The figure sets a new global record. China's power use is more than double that of the United States, and exceeds the combined electricity consumption of the European Union, Russia, India and Japan, the NEA said.
Beyond sheer scale, the growth reflects a structural transformation in China's economy, one increasingly driven by advanced manufacturing, artificial intelligence (AI) and green development.
That shift has also drawn international attention. Tesla CEO Elon Musk recently said the global AI industry is facing an energy bottleneck, as chip production accelerates faster than electricity supply. China, he noted, stands out as an exception.
"Maybe later this year, we will be producing more chips than we can turn on," Musk said during a conversation at the World Economic Forum in Davos on January 22. "Except for China. China's growth in electricity is tremendous."
Inside China, electricity demand is being reshaped by the deep integration of industrial upgrading and next-generation information technologies. China Media Group has reported a series of cases illustrating how new industries and services are driving power consumption growth.
In east China's Zhejiang Province, a new materials company in Hangzhou recorded electricity consumption of more than 25 million kWh in 2025, driven by the addition of high-purity semiconductor equipment and new energy-storage electrode production lines. The company has seen sustained order growth amid surging demand from the semiconductor and AI materials sectors.
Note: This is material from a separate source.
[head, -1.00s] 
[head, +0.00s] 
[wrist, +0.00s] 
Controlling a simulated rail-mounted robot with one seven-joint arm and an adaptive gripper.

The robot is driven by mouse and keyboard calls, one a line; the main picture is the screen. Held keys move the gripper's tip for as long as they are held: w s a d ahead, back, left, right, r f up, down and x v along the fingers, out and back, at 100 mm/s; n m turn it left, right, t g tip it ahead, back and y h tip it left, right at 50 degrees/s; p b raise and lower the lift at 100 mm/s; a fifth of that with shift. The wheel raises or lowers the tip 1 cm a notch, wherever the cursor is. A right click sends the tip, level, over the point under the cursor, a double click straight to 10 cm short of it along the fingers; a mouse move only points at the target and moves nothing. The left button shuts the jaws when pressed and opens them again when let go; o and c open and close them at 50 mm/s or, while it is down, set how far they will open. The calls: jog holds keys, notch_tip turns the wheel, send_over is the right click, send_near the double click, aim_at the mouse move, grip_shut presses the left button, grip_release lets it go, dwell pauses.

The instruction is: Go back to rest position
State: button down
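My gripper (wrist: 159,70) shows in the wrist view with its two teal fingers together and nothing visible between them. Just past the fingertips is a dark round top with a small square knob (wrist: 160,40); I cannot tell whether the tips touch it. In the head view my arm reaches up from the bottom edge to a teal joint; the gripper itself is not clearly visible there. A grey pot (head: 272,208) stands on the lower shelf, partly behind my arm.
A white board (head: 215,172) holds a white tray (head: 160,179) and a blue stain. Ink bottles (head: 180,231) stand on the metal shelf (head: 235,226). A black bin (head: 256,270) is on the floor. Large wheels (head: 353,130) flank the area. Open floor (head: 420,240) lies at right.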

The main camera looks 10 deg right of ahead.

AI's rapid expansion is also boosting power use in services. In the same province, an intelligent elderly-care service provider reported a 25 percent year-on-year increase in electricity consumption in 2025, largely due to large-model training and new product testing.
Meanwhile, electrification in transportation continues to gain momentum. In south China's Guangdong Province, charging stations operated by the provincial power grid recorded nearly 800 million kWh of charging volume in 2025, extending a streak of six consecutive years of growth.
Powering this surge is a parallel acceleration in clean energy. Data from NEA shows that green electricity trading volume reached 328.5 billion kWh in 2025, up 38.3 percent year on year and 18 times the level of 2022. The expansion has helped meet rising corporate demand for low-carbon power, while supporting China's broader push toward a greener industrial structure.
As electricity demand breaks new ground, China's combination of scale and sustainability is emerging as a key enabler of the AI era – providing not only the energy to power algorithms and data centers, but also a pathway toward low-carbon growth.